Ronit Himatlal, 23, who lives in the London Borough of Harrow, is spending his summer at the Muscular Dystrophy UK office on work experience with the Moving Up project. He blogs about his life changing experiences at Middlesex University, particularly his involvement in the Disabled Student’s Assembly
Going to university is a big step into anyone’s life. I always thought that university would develop knowledge of my chosen career path, build on my life skills and give me a fresh way of looking at the world, which is why it was always my dream to go.
I was accepted at Middlesex University after a long application process and a long wait for the results of my previous course. It was a new world filled with fresh challenges, lots to learn, and a totally different lifestyle. I was nervous at the beginning but I always had faith I would be able to overcome the nerves and take everyone’s advice- enjoy yourself!
The fresher’s fair was one of the first events at Middlesex where I was expected to socialise with the people I would see for the next three years. Here, I met the Students’ Union, ‘MDXSU’, which represents students and is their first point of contact for any problems. This ended up being my first step to conquering my new world. I wanted to make positive changes outside of my studies, as I always want to wherever I go.
At the fresher’s fair we had the opportunity to join societies and groups. As a passionate activist for the rights of disabled people I was on the look-out for a group where I could meet students with disabilities with whom I would be able to exchange ideas and make changes for a better and more accessible Middlesex University: I found one!
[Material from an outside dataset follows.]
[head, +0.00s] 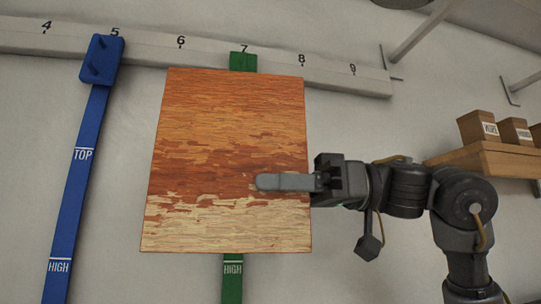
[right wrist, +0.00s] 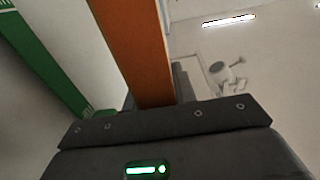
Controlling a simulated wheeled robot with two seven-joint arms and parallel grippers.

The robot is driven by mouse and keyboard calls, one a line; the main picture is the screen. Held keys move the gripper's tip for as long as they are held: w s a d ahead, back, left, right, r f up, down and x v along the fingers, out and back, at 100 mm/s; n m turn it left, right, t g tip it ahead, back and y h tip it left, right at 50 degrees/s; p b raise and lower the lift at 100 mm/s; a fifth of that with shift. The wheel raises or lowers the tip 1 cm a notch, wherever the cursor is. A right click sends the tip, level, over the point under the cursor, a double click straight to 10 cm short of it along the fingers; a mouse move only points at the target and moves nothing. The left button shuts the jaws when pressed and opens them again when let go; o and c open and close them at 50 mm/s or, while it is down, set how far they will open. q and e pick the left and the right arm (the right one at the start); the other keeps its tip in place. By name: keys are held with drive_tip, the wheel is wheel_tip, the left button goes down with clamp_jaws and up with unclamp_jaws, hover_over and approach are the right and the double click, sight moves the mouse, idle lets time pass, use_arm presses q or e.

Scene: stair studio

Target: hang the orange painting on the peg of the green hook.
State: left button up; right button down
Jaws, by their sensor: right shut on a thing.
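The orange painting (head: 225,140) is a tall panel with orange and brown bands above a pale cream lower part. It is upright in front of the green hook strip (head: 233,275) and hides most of it. My right gripper (head: 285,182) is shut on the painting's right edge, with one finger across its front. In the right wrist view the painting's orange edge (right wrist: 135,50) runs down into the jaws, and the green strip (right wrist: 40,60) stands to its left. The green hook's top (head: 243,61) shows just above the painting; its peg is hidden. My left gripper is not in view.
A white numbered rail (head: 345,78) runs along the wall. A blue hook (head: 101,62) with pegs hangs at 5, left of the painting, on a blue strip (head: 72,190). A wooden shelf (head: 490,157) with small boxes (head: 478,128) is at the right.

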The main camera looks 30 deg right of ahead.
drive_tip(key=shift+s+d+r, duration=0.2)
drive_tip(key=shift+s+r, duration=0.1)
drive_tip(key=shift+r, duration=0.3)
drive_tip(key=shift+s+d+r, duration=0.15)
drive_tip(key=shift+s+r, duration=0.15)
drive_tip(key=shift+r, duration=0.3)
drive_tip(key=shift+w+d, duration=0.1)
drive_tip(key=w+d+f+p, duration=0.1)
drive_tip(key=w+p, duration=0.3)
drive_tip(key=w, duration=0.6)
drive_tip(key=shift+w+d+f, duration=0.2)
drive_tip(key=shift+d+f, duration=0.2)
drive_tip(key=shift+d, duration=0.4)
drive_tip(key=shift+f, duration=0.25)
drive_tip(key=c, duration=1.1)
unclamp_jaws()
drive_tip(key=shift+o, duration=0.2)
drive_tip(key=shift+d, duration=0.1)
At Middlesex we have Liberation Assemblies, which, according to MDXSU, are “communities of students coming together to network, share experiences, meet new people, find out more about particular issues and campaign for change”. We also have the Women and LGBT Student Liberation Assemblies.
I joined the MDXSU Disabled Students’ Liberation Assembly. Through my knowledge of the union and my own passion, I helped to develop a committee that would organise everything the assembly does, allowing for other students to get involved as well. I was nominated General Secretary, commonly referred to as Vice President.
My involvement in the assembly changed my life, as well as the running of Middlesex University and Middlesex Students’ Union. It was a big accomplishment for my first year, which gave me opportunities to speak with the university, in particular the Vice Chancellor, to make the university more accessible and the lives of disabled students easier. The university continues to follow this path to champion diversity on campus. Considering that Middlesex University is one of the most diverse universities in the world, and climbs up the rankings year on year, this was a much needed effort.
At university we shouldn’t expect to spend all our time studying. We need to get involved in other ways if we want to develop the life skills to face the world, particularly the employment market. As a disabled student I face difficulties in advancing in careers and education. We need to get involved in how things are run, not only to develop ourselves but to get our rights, thoughts and vision heard.